Bored At Church

Every Sunday and Wednesday I look out in the youth room or in the sanctuary and I see a lot of stoic, tired faces. Maybe there’s small talk, but people seem at times to be in the room simply because the doors are open. When I ask one of the students to pray at youth, I’m often met with twenty seconds of silence until some brave soul raises their hand.

A lot of weeks, I don’t understand this stoicism, this exhaustion, this ‘it’s Sunday so we should be here’ mentality. What we are doing at the weekend and midweek services is the experience of encountering God together.

That should be the least boring experience known to man.

We get to commune with the God of all creation, the God who is at work in our world day after day.

*yawn*

How can we be bored at church? How can we look like we’re exhausted and are there out of obligation and duty? How can we have no excitement, no anticipation, no joy (I guess it’s down in our hearts)?

I go to sporting events, game nights, golf courses and movie premieres. At all of these places (and many more) I see followers of Jesus pumped, excited, and joyful. I see them worshipping. I see them cheering, not caring what others think around them. Heck, I see some aspects of worship before a tasty meal at a great restaurant.

So why is it that we’re bored in church?

It’s not an issue of not having the capacity to worship.

Most people would respond to such an outlook with statements about setting, vibes, culture, style, etc. The enemy of our souls has stolen the worship of multitudes of modern Christians by giving us a consumeristic viewpoint to the church.

When I look at Scripture, I see no caveat to deep worship.

God’s worthiness of our praise is not dependent upon earthly things.

The ability to worship is not an issue of style or setting or atmosphere. The ability to worship is an issue of awe.

I’m afraid too many of us have no awe of God, and so we are definitely bored at church. We don’t commune with God in prayer. We don’t look at the character and works of God as described for us in Scripture. We don’t thank God for what He’s done in our lives or in the lives of those around us. We’re distracted by earthly things and so we have no awe when we enter the worship settings in our local churches.

I’m afraid too many of us need a ‘feeling’ in our stomachs to worship.
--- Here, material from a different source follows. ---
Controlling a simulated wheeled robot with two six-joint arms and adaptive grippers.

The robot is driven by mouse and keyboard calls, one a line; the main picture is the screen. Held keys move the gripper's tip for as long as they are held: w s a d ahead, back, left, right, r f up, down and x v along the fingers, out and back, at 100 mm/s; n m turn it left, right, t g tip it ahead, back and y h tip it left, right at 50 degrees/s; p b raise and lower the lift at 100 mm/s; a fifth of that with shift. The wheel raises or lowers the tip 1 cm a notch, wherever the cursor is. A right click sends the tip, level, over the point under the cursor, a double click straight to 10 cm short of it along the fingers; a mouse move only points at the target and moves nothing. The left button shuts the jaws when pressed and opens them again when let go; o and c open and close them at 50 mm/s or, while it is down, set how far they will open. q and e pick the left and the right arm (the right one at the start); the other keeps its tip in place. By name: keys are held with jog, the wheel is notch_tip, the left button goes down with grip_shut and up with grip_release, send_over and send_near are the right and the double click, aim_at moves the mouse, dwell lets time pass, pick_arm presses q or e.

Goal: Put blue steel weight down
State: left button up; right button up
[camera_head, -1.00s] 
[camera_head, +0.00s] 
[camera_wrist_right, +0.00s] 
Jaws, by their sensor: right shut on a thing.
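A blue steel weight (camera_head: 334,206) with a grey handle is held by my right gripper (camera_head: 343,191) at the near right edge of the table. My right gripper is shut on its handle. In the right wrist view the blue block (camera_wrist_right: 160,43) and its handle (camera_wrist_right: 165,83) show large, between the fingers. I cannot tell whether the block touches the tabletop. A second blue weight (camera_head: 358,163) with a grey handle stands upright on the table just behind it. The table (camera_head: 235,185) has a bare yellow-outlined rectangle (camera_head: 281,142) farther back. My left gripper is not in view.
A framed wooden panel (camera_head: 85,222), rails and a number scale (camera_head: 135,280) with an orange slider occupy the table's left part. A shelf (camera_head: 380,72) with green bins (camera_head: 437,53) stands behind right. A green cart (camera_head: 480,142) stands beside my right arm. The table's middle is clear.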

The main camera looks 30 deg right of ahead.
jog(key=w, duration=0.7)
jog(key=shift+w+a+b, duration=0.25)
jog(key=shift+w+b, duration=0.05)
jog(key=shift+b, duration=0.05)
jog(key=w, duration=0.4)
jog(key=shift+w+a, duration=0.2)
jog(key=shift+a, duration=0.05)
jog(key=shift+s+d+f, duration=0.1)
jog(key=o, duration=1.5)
Again, the enemy of God has done a great job of making worship about feelings. We want to feel something. When we don’t, when the music isn’t Elevation Worship or Hillsong, we fall back into a passive attendance, a bored experience.

How sly and cunning our enemy is. He takes a good thing (feelings of God’s presence) and makes them the end goal. He stifles our worship with an obsession with feeling.

We can fight back.

Here’s just a few things you can do to not be bored in church.

1. Pursue the Greatness of God

Those who get pumped at sporting events know the ins and outs of the teams they cheer for. Those who get pumped at playing video games will research and even watch other people play the same game. We worship what we pursue. Get into the Word of God. Get before God in prayer. Encounter Him in His greatness. When I’m communing with God during the week, I can’t help but give Him my all in worship on the weekend!

2. Pray Before Attending The Service

Our worship problem is often a prayerlessness problem. We don’t ask God to give us worshipping hearts and then we wonder why we’re easily distracted, bored, and turned off to the service. We don’t ask God to give us a new mentality, then we wonder why we’re so consumeristic and selfish when it comes to worship. We don’t ask God to stir our hearts, and then we wonder why we’re cold and dry. Do you pray as a family the night before church, before you leave on Sunday morning, or before you get out of the car in the parking lot? It’s no wonder we struggle to worship when we don’t actively pray for help to do so.

3. Practice a Posture of Worship

Posture can guide our hearts and minds in worship. When we raise our hands, close our eyes, get on our knees, etc., we tune ourselves into the presence of God. The Bible is chock full of examples where the people of God praise God in exuberant fashion. If you’re focused on what others think, you won’t worship. My prayer is that my daughter Gracie sees the same level of worship from me at church on Sunday as she sees at a football game on Friday night.

Let me close with this quote from Max Lucado. I enjoy him for devotional reading and he has a great chapter on this concept in his book Just Like Jesus.

Enter a church sanctuary and look at the faces. A few are giggly, a couple are cranky, but by and large we are content. Content to be there. Content to sit and look straight ahead and leave when the service is over. Content to enjoy an assembly with no surprises or turbulence. Content with a ‘nice’ service. And since a nice service is what we seek, a nice service is usually what we find. A few, however, seek more. A few come with childlike enthusiasm.

I want to be a man who comes to worship like a child.

I want to be a man who isn’t content with a nice, normal, typical, boring experience in the presence of God.

I want more.

And when I want more, God is able and willing to provide more.